Sliding Window Approaches: essentially you just slide a window over the entire image and detect each region for faces. Face detection in cameras is done this way. 

Communication for speaker (NLP): Needs intention (decide what info should be transmitted), generation (make that information into words), synthesis (output that string in the desired form (text or speech). 

Communication for listener: Perception (actually map the words or text to a string of words), analysis (determine the information of the string. This involves Syntactic interpretation (parsing) which is getting the right parse tree, semantic interpretation (extract the meaning of the string in its logical form), and pragmatic interpretation (consider the context that could alter the meaning), and Incorporation (decide whether or not to believe the content of the string and add it to the Knowledge Base. 
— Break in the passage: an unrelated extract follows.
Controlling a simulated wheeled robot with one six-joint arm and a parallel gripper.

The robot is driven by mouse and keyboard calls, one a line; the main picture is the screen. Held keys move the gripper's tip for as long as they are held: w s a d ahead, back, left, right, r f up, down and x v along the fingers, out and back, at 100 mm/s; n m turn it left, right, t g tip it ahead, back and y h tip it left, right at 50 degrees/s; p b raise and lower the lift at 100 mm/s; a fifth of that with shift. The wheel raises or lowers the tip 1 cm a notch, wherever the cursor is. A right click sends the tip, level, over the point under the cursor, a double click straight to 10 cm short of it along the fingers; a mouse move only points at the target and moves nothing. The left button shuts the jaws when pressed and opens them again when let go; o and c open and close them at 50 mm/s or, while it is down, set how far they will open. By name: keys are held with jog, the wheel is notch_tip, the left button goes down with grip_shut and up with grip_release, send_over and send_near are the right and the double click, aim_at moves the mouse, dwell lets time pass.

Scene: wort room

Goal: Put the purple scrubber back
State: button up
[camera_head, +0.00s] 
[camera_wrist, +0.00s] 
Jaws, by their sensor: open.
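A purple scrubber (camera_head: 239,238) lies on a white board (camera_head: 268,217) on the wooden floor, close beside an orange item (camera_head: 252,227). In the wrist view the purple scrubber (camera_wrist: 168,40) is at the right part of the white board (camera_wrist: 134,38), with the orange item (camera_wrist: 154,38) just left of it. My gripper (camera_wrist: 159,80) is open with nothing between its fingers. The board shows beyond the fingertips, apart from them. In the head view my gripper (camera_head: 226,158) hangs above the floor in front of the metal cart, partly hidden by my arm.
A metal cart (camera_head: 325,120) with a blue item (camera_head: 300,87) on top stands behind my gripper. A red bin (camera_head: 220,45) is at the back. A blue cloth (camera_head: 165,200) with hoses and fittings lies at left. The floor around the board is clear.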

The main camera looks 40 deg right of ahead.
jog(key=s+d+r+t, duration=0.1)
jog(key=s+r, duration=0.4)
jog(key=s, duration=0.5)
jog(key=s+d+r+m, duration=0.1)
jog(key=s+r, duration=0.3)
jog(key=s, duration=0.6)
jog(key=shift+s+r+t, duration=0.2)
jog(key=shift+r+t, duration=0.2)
Syntax: the form (like the order of the words and the parts of speech etc). A sentence ending in n prepositional phrases has over 2^n syntactic interpretations. 

Semantics: the meaning of the text. Problem is, there’s a lot of ambiguity in text, so the same statement can mean very different things e.g. “you have a green light”. 

The reason language is so complex is because ambiguity acts as compression, essentially. 

Morphological analysis: the process of breaking up words into their morphemes (smallest linguistic unit that has semantic meaning): “carry + ed” “depend + end” 

Word Sense Disambiguation (WSD): the processes of getting the proper sense of each ambiguous word. 

Textual Entailment: determine whether one sentence implies another. Example “Eyeing the huge market potential, currently led by Google, Yahoo took over search company Overture Services Inc last year.” —?—> Yahoo bought Overture. 

Anaphora Resolution/Co-reference: Determine which phrases in a document refer to the same thing. So “John put the carrot on the plate and ate it” (was “it” referring to the plate or the carrot?). 

Corpus: a collection of text, often annotated in some way. Idea is to train the Machine Learning on the manually annotated Corpora, and then apply its linguistic knowledge to an NLP system which annotates text.